> EXERCISE REQUIREMENTS:
Starting at the line containing "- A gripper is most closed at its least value", copy each line exactly, ending with the line containing "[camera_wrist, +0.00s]". Leave out everything else.

> RAW DATA:
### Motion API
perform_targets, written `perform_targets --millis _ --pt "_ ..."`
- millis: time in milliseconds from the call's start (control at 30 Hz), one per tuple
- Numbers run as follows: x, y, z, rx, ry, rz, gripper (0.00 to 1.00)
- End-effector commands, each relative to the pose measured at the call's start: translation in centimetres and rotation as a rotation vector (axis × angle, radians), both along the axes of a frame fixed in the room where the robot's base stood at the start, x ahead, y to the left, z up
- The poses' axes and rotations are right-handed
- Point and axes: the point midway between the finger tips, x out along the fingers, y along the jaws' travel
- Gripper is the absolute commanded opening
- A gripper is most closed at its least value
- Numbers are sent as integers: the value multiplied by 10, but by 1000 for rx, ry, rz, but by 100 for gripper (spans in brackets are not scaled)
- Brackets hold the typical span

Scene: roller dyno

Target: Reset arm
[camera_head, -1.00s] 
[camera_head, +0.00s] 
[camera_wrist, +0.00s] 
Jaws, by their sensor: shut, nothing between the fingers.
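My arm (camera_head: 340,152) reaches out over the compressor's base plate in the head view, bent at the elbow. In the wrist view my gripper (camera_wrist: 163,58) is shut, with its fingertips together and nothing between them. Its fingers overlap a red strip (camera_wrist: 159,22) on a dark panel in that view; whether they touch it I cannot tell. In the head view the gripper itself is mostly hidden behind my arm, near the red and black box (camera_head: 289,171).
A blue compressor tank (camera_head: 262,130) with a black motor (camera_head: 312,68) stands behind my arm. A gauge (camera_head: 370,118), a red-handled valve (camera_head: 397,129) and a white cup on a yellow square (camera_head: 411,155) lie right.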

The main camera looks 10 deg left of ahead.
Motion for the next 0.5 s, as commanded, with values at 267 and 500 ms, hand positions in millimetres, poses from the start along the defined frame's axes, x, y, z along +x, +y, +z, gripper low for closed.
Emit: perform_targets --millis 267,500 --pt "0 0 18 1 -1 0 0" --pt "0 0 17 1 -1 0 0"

> SOLUTION BELOW:
- A gripper is most closed at its least value
- Numbers are sent as integers: the value multiplied by 10, but by 1000 for rx, ry, rz, but by 100 for gripper (spans in brackets are not scaled)
- Brackets hold the typical span

Scene: roller dyno

Target: Reset arm
[camera_head, -1.00s] 
[camera_head, +0.00s] 
[camera_wrist, +0.00s] 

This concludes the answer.